Macau’s gaming operators are expected to face continued pressure on adjusted EBITDA margins through 2026, with profitability likely to remain at levels similar to the fourth quarter of 2025 due to intense competition, according to analysts at Jefferies.Â
The brokerage added that geopolitical tensions are also weighing on market sentiment, further clouding the outlook.
In a research note on Wednesday, analysts Anne Ling and Jingjue Pei said that while gross gaming revenue (GGR) growth remains resilient, the recovery continues to be driven by VIP play, which typically involves higher promotional activity and tighter margins. ‘Promotions and competition remain,’ the analysts noted.
For the first quarter of 2026, Macau’s GGR rose 14 percent year-on-year to MOP66 billion ($8.2 billion), supported by a strong January performance linked partly to the timing of the Chinese New Year holiday. Growth moderated in February and March, but Jefferies maintained its full-year forecast of 6.8 percent GGR growth, slightly ahead of market expectations of 6 percent.

Satellite closures to lift SJM profitability
SJM Holdings stands out as a potential exception. The brokerage expects the operator to benefit from the closure of satellite casinos, which is anticipated to improve cost efficiency and support margin expansion.Â
Jefferies forecasts SJM’s adjusted EBITDA to grow by 13 percent, 14 percent and 8 percent in 2026, 2027 and 2028, respectively, with margins rising from 14 percent to 16 percent over the same period. The firm also expects SJM’s flagship property Grand Lisboa Palace to capture around 3 percent market share by 2026, providing an additional earnings driver.

Galaxy pushes for table expansion
Among operators, Galaxy Entertainment remains a top pick for Jefferies, supported by its capacity expansion and positioning in the premium segment.
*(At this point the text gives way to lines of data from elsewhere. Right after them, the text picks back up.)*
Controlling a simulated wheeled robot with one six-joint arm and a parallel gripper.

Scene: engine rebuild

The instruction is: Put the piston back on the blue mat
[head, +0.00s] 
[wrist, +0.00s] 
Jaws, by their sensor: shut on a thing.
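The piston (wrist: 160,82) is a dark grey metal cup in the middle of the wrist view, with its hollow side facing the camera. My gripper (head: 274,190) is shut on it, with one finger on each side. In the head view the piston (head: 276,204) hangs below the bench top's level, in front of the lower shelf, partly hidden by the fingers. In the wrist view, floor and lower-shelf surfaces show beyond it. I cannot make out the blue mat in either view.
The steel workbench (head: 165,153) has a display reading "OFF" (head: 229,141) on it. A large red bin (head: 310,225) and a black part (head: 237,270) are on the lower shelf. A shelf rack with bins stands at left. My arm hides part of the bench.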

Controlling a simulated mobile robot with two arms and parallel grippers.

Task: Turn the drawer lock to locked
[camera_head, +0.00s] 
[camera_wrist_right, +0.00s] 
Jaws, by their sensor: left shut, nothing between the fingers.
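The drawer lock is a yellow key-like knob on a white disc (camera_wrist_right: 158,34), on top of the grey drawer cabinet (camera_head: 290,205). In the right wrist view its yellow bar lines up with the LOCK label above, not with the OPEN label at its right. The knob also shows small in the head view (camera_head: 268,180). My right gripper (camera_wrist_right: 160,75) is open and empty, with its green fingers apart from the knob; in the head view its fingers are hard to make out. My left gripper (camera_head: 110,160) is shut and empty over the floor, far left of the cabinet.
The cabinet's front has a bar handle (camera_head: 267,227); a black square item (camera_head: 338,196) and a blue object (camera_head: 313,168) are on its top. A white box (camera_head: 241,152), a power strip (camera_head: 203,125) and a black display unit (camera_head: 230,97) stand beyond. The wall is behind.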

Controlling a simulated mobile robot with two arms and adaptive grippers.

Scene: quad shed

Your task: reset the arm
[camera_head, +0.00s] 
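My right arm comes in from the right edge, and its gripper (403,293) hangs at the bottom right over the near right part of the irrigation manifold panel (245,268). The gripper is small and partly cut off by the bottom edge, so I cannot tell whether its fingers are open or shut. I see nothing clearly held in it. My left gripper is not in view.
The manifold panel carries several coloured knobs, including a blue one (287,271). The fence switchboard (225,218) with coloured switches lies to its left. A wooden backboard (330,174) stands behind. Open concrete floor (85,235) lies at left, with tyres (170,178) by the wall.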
The company is seeking to differentiate through higher-end offerings, including increasing room sizes in its Phase 4 development, reducing total keys to about 1,350 from 1,500, with completion targeted in 2027.
A key focus is capacity expansion. Jefferies indicates that Galaxy is lobbying the Macau government for additional gaming tables to support its upcoming Phase 4 of Galaxy Macau, highlighting constraints on table allocation as it scales up operations. The company is targeting a 20 to 22 percent market share ahead of the project’s completion.

Sands, Wynn and MGM emphasize EBITDA and premium segments
Sands China and Wynn Macau, meanwhile, are pursuing strategies centered on earnings growth and premium positioning. Sands China continues to prioritize absolute EBITDA generation over margin expansion, maintaining a target run rate of $2.7 billion despite potential quarterly volatility.
Wynn Macau is similarly focused on premium mass customers, with investments aimed at enhancing high-end offerings, including upgrades to gaming areas and hotel inventory. The operator maintains an emphasis on EBITDA and margin rather than market share growth.
MGM China is also maintaining a focus on premium mass, targeting stable mid-teen market share and EBITDA margins in the mid- to high-20 percent range. Management has described competition as ‘rational’ in recent quarters, with reinvestment levels remaining broadly stable, while the group continues to expand its premium offerings, including additional suites at MGM Cotai.
Across the sector, market share trends remain fluid. Jefferies expects Sands China and Wynn Macau to post sequential gains in the first quarter, while Galaxy, MGM China and SJM may see modest declines.